## RECORDED INFORMATION
:::

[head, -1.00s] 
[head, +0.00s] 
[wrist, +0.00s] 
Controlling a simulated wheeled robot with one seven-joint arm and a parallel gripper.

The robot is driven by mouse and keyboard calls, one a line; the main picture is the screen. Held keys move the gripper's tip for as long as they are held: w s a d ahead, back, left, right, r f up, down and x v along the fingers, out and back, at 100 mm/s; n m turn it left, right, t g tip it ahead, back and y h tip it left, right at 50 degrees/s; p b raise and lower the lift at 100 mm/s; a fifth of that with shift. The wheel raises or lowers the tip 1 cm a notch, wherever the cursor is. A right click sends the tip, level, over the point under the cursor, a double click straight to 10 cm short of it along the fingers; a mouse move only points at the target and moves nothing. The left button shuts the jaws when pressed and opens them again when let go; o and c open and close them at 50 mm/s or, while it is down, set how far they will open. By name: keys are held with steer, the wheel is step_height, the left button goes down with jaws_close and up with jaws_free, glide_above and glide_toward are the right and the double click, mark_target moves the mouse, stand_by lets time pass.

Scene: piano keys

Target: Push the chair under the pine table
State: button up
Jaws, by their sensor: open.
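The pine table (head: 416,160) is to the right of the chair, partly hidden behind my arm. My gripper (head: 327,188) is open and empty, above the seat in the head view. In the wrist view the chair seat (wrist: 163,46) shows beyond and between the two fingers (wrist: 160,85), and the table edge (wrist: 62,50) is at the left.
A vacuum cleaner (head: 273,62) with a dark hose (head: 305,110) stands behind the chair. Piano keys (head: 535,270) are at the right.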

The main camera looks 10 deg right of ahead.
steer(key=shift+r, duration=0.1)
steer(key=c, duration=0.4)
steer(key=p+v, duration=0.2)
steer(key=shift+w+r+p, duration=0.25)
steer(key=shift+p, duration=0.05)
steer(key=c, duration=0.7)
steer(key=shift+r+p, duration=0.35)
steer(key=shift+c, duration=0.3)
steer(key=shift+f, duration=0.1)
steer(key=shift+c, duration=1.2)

:::

## TASK
Write out once more the lines above beginning at the line with "Target: Push the chair under the pine table"; continue through the final line and stop there.

## OUTPUT BELOW
Target: Push the chair under the pine table
State: button up
Jaws, by their sensor: open.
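The pine table (head: 416,160) is to the right of the chair, partly hidden behind my arm. My gripper (head: 327,188) is open and empty, above the seat in the head view. In the wrist view the chair seat (wrist: 163,46) shows beyond and between the two fingers (wrist: 160,85), and the table edge (wrist: 62,50) is at the left.
A vacuum cleaner (head: 273,62) with a dark hose (head: 305,110) stands behind the chair. Piano keys (head: 535,270) are at the right.

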The main camera looks 10 deg right of ahead.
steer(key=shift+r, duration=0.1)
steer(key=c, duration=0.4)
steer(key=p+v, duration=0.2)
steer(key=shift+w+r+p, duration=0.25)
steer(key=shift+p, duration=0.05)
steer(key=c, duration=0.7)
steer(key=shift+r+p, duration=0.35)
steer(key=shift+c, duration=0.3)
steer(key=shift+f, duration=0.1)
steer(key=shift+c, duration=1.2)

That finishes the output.